In 2011, as Anonymous grew more tentacles and activists initiated dozens of political operations, this side project became my life. For over two years I was constantly jacked in, online for a minimum of five hours a day, struggling to keep abreast of all the simultaneous operations, some of them hidden from my view due to their clandestine nature. Researching Anonymous felt like following a thread through a dark and twisty path strewn with rumors, lies, secrets, and the ghoulish reality of spies and informants. The journey has been marked by soaring thrills, disappointing dead ends, and moral pretzels—wherein seemingly intractable ethical conundrums coexist easily with clear-cut examples of inspirational risk and sacrifice. Beyond the consequences of its actions, Anonymous’s organizational structure itself felt similarly convoluted and bewildering. Over time, it became clear: Anonymous was not simply a maze, with a structure and escape route revealed in a view from above; Anonymous was a far more complicated and tangled warren. This was no static labyrinth, like the one built by Daedalus to house the Minotaur. It was an infinite machine operating a tight recursive loop wherein mazes generated maze-generating mazes.
In spite of the difficulties I faced when traversing this maze, I gradually became acquainted with Anonymous, and it with me, sometimes on a personal level. As an anthropologist does, I watched, listened, interviewed, debated, questioned, and prodded. At times I even participated, so long as my involvement was legal. My tasks were many: editing manifestos, teaching reporters how to find Anonymous, and correcting misinformation.
My level of engagement was limited by self-imposed and external barriers. The anthropological imperative requires a certain degree of distance, while at the same time compelling one to delve deep. The trick is to integrate and go beyond simply relying on participants’ explanations of events. I was sympathetic to many of Anonymous’s tactics and causes, but not all of them. Moral quandaries of various sorts created critical distance. Due to the illegal nature of some activities, certain areas were off limits. This was better for Anonymous, and for me. Later, after arrests and convictions, I was able to learn retrospectively about hidden acts.
With the ascendancy of militant tactics among a new group of Anons, the stakes had changed by the summer of 2011. Anonymous began targeting Fortune 500 corporations and military defense contractors. Mercenary hackers doxed Anons, revealing their identities to law enforcement by publishing their legal names, personal photos, and addresses. Anons started to leak sensitive, classified, or humiliating information. At this juncture, the FBI got involved. And no matter how much Anonymous injected lulz into an op, humor could not stop the spread of a gut-wrenching unease among participants and observers of the group. So even if researching Anonymous was often a thrill, and certainly always an adventure, it ultimately made me paranoid.

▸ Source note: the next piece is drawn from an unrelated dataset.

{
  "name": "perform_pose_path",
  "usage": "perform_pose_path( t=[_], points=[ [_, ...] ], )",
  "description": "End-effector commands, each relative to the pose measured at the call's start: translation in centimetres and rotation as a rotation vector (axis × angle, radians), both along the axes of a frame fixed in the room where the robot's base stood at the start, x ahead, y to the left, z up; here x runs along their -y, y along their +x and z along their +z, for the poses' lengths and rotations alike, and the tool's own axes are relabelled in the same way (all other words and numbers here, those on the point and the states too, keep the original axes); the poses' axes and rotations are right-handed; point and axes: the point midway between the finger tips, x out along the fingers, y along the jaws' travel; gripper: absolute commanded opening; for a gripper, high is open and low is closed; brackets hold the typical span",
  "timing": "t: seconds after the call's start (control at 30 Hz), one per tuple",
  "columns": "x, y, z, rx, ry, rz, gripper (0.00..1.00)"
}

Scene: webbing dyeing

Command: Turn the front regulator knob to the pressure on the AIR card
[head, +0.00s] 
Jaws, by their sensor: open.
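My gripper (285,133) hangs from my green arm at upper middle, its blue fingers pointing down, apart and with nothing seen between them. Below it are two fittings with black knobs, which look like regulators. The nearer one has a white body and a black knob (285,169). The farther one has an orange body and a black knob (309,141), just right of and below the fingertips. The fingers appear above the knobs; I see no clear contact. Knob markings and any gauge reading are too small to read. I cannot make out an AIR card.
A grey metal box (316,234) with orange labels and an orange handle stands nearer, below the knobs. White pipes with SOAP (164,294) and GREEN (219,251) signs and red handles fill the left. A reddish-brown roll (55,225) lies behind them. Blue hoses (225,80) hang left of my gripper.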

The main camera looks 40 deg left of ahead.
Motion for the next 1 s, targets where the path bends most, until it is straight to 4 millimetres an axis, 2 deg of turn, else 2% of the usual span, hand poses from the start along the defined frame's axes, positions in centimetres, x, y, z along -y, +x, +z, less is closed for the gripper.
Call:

This was a deep paranoia that hovered over everything like a barometric disturbance before a tornado. It felt justified, but that might be just the paranoia talking. While researching Anonymous, it was imperative that I keep law enforcement away from me, and from my data. Crossing a border meant days of preparation to secure my notes and put together a safe travel computer. Questioning by authorities always felt imminent; it wasn’t a question of if the G-men would visit, but when. Vigilance was necessary to protect my sources. I reminded Anonymous participants that they needed to be careful what they told me. I never sat in on their private channels as they were planning illegal operations.
As for the government, I was hiding in plain sight. By no means was I anonymous. That was the irony: I gave talks about Anonymous, I was interviewed by over 150 reporters, and I routinely discussed Anonymous on radio and television. As a scholar teaching at a prominent university, I was easy to find. On occasion, high-level corporate executives from some of the world’s most powerful companies even reached out, calling me personally in the hope that I could offer some nugget of insight about an entity many of them had grown to fear.
A recurring nightmare haunted me for years. Intelligence agents hammered on my door. I would jolt upright in bed, my heart pounding: “They’re here.” It was just like Poltergeist, except the bed wasn’t shaking and the demonic possession left as soon as I sat up.
One day in 2012, I washed away the remaining threads of my turbulent slumber with a strong cup of coffee, putting the nightmare in the background for another day. With my brain fully booted, I realized that today, April 19, the roles would be reversed: today I would be knocking on the doors of the Canadian Security Intelligence Service (CSIS), the Canadian equivalent of the CIA. With a mixture of trepidation, ambivalence, and especially curiosity, I had accepted CSIS’s invitation to give a lecture about Anonymous. I went to discover what CSIS thought about Anonymous—did they view them as a terrorist threat, a band of rambunctious/rabid activists, or something else entirely? My secret agenda was to test their reaction to the lulz: could an agency that manages matters of national security bring itself to see the humor in Anonymous? To find out, I concocted a simple lulz litmus test.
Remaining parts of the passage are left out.